» **Short problem**: Pick out the lines below that include the string "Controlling".
* START *
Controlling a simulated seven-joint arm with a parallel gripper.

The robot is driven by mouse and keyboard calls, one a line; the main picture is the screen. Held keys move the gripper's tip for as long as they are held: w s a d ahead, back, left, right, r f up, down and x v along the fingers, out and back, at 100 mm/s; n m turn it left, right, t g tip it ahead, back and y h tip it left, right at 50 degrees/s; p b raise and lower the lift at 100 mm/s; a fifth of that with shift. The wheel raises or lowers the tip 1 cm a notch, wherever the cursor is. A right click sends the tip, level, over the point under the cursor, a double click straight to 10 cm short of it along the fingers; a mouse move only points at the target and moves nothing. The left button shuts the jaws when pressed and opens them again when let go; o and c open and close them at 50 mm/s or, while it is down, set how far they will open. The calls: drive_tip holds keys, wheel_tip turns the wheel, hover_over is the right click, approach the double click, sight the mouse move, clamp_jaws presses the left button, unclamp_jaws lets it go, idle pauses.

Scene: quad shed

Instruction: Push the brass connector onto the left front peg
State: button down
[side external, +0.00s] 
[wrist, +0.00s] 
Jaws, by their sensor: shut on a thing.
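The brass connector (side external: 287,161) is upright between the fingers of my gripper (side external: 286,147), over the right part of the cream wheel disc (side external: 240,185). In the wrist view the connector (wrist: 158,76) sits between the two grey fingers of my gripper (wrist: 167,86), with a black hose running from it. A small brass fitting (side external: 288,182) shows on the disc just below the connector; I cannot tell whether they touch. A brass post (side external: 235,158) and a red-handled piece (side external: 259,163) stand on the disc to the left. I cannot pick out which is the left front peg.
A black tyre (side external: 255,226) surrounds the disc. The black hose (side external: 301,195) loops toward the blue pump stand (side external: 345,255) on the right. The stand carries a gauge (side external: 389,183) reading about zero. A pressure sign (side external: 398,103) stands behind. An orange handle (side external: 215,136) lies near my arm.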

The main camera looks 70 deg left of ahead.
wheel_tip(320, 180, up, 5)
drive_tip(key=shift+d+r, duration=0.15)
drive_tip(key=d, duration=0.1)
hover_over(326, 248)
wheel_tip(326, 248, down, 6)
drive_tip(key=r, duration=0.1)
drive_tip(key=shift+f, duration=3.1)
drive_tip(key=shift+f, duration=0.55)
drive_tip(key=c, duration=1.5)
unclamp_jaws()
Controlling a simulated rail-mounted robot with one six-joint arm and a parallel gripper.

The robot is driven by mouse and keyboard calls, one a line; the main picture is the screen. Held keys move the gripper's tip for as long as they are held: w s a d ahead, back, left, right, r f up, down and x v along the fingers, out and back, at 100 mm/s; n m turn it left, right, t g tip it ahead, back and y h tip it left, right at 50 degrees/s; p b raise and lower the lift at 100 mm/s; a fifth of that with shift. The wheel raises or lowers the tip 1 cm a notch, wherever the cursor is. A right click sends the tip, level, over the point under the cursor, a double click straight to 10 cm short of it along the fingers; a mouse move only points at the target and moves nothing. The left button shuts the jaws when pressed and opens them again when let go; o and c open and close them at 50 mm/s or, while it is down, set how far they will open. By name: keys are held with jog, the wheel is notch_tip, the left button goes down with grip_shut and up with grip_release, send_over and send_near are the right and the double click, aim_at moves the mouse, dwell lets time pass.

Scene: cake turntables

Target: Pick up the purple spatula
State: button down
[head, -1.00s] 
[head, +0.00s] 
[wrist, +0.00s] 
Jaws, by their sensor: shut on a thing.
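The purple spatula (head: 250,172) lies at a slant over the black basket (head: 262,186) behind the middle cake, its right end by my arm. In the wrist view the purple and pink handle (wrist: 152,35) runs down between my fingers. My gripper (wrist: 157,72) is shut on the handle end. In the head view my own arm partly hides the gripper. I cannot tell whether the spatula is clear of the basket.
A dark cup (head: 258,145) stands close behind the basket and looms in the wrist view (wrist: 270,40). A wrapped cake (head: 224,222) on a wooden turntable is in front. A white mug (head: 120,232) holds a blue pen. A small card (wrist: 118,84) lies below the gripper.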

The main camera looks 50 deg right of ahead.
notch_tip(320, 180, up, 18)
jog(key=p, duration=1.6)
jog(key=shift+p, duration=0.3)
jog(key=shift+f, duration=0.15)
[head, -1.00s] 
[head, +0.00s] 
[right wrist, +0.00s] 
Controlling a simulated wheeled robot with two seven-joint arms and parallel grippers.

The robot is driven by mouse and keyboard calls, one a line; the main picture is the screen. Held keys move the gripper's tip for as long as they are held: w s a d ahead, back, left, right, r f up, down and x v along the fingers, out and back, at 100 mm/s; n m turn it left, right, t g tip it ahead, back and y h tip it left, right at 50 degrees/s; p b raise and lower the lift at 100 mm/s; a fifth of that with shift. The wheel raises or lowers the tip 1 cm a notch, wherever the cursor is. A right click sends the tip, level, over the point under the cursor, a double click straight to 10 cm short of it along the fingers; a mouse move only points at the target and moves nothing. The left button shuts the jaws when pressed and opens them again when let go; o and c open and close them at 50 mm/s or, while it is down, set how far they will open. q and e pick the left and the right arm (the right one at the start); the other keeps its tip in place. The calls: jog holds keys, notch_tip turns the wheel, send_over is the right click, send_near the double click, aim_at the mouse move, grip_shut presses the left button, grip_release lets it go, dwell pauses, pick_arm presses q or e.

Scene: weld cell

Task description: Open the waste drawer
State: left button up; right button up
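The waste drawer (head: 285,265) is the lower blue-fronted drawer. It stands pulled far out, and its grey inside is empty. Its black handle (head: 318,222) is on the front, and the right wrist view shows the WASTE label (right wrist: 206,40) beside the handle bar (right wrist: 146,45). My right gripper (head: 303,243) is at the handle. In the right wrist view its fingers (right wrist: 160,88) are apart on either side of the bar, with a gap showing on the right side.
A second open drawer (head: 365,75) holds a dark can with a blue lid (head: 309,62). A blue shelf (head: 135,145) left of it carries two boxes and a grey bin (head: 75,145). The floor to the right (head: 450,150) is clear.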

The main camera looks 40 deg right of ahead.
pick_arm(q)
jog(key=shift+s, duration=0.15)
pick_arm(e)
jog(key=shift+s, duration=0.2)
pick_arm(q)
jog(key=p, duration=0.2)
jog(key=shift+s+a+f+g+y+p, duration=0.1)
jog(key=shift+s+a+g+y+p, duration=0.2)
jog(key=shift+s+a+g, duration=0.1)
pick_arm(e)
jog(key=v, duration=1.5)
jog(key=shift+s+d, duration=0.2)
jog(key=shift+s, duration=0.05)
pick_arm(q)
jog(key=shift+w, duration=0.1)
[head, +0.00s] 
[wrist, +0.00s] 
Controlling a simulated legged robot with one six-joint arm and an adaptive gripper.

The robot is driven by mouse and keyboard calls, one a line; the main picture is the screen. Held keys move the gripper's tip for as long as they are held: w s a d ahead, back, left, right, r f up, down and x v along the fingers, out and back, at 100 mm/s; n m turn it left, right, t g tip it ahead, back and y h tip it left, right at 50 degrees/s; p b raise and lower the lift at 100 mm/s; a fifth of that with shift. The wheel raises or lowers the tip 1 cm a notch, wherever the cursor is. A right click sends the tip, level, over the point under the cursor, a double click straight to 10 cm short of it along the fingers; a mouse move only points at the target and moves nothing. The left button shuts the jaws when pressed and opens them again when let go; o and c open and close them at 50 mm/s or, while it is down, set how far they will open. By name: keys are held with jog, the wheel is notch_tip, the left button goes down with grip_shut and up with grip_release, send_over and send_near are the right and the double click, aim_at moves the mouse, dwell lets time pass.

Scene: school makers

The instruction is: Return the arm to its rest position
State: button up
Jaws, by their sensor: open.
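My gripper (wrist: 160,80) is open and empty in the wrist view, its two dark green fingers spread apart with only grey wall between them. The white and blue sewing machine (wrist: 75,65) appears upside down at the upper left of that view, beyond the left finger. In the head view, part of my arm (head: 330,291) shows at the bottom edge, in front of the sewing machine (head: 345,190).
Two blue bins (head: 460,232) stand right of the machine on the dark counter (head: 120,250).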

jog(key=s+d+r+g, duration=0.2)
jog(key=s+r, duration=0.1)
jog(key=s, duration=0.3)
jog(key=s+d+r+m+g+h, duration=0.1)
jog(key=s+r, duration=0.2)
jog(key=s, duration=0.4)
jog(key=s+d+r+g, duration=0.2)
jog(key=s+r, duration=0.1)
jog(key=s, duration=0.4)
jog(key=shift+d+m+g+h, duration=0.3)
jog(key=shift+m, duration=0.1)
* END *
» **Task answer**:
Controlling a simulated seven-joint arm with a parallel gripper.
Controlling a simulated rail-mounted robot with one six-joint arm and a parallel gripper.
Controlling a simulated wheeled robot with two seven-joint arms and parallel grippers.
Controlling a simulated legged robot with one six-joint arm and an adaptive gripper.

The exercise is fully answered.